Ilias AKHMADOV: Cette décomposition de l’armée existe depuis longtemps ! Croyez-vous que les généraux soviétiques qui guerroyaient en Afghanistan étaient moins corrompus. Pas du tout ! Ils vendaient tout, mais cela ne se savait pas. L’armée est à l’image de la société. Les jeunes qui sortent de prison n’ont rien à faire, alors ils acceptent de risquer leur vie en Tchétchénie pour 10 dollars par jour. Ce n’est pas une armée. C’est une meute en armes.
LE FIGARO: Les Tchétchènes pourraient-ils avoir recours à des actes de terrorisme ?

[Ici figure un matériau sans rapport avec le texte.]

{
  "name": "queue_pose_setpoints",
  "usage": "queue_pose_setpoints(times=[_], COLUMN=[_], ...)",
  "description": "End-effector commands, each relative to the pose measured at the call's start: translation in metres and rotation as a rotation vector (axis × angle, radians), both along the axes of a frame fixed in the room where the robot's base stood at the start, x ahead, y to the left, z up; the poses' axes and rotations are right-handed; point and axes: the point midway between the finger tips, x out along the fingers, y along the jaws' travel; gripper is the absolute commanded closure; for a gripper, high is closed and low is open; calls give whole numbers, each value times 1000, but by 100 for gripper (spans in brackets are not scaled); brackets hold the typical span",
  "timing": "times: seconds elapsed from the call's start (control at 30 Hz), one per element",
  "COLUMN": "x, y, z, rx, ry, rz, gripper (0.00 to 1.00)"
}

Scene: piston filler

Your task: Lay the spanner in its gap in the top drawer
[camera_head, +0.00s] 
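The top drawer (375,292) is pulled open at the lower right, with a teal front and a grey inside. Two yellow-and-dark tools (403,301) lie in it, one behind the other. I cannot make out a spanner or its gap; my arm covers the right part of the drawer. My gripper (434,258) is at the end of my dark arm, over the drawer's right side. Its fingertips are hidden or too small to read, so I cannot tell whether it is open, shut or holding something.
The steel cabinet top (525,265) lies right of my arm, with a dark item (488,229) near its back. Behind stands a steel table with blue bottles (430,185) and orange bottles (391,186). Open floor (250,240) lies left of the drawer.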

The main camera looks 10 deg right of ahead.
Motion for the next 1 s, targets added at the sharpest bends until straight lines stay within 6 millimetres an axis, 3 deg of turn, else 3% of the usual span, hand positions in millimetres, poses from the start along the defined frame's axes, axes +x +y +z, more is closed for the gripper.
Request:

Ilias AKHMADOV: On nous a accusés à tort d’avoir fait exploser des immeubles pleins d’ouvriers innocents à Moscou, alors que c’est totalement contraire à nos méthodes. Aujourd’hui, la direction de la guérilla autour de Maskhadov a le plus grand mal à empêcher les plus radicaux d’agir. Mais la population est au dernier degré du désespoir. Alors demain, tout peut changer.
LE FIGARO: Qu’est-ce qui a changé depuis le 11 septembre ?
Ilias AKHMADOV: Depuis le 11 septembre, c’est comme si l’Occident avait donné une “base juridique” à la Russie pour la guerre. Ayant la légitimité et l’impunité, les militaires font ce qu’ils veulent.
LE FIGARO: Qu’attendez-vous de l’Occident ?
Ilias AKHMADOV: Je n’attends plus rien. Je suis fatigué de voir qu’il y a toujours deux poids, deux mesures. De voir que l’Occident s’indigne quand Sharon parle de liquider physiquement Arafat, mais qu’il se tait quand Poutine ne cesse de répéter qu’il veut liquider notre président Maskhadov. Je suis fatigué de me battre dans les antichambres diplomatiques pour démontrer que je suis un être humain et que je veux appartenir au monde civilisé. Je suis fatigué d’entendre l’Occident parler de la nécessité de ménager les Russes. Les Tchétchènes ne doivent rien attendre de l’Occident mais ils doivent continuer la lutte. Car s’arrêter serait signer l’arrêt de mort de notre peuple.
*Ilias Akhmadov est le ministre des Affaires étrangères de la République tchétchène d’Itchkérie. Ancien combattant de la première guerre de Tchétchénie (1994-96), il s’est consacré depuis le début de la deuxième guerre (septembre 1999) à plaider la cause de son peuple en occident.